At once [Jesus] spoke to them, “Take courage, it is I;* do not be afraid.”
Peter said to him in reply, “Lord, if it is you, command me to come to you on the water.”
He said, “Come.” Peter got out of the boat and began to walk on the water toward Jesus.
But when he saw how [strong] the wind was he became frightened; and, beginning to sink, he cried out, “Lord, save me!”
Immediately Jesus stretched out his hand and caught him, and said to him, “O you of little faith,* why did you doubt?”
After they got into the boat, the wind died down.
Those who were in the boat did him homage, saying, “Truly, you are the Son of God.”
A lot of the spiritual life is about being led out into the deep. I was thinking about St. Peter walking out on the waves as I prayed my Rosary Sunday evening. I was thinking about it because I lack the courage to step out of the boat a lot of the time. To be led deeper into God, towards God. It takes great courage. It is something that a lot of us intentionally avoid.
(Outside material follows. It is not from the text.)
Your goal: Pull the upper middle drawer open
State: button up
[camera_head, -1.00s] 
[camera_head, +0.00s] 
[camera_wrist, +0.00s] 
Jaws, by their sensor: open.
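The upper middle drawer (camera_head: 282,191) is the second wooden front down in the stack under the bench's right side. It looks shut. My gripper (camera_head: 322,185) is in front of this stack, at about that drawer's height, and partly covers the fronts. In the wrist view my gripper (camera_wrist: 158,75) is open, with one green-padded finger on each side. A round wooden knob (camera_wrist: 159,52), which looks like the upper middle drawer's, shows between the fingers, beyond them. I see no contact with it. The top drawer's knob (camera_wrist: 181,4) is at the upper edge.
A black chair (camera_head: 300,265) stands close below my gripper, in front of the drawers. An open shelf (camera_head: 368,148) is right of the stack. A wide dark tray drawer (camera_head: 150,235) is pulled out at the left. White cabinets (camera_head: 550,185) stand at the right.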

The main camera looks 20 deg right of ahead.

We all like to be comfortable. We want to feel good in our spiritual life, but faith is not about feelings. In fact, the journey to holiness requires us to get out of the boat and serve others outside of our comfort zone. I am learning this by doing the ministries I have been called to. Being a Eucharistic Minister to the sick, was not my doing. Our Lord called me there to minister to his faithful who are on, or carrying their Cross. It is deeply uncomfortable. Why? Well, I struggle with fears of death, I have to walk into strangers’ rooms where they are suffering greatly (haven’t done that since 9-11), I am a deeply empathetic person, so it is really hard for me to see people suffering. Even with my struggles, He blesses me as I bring Him to those in need. In doing this ministry I am serving “the least of these” in His name. I am actually walking into the deep.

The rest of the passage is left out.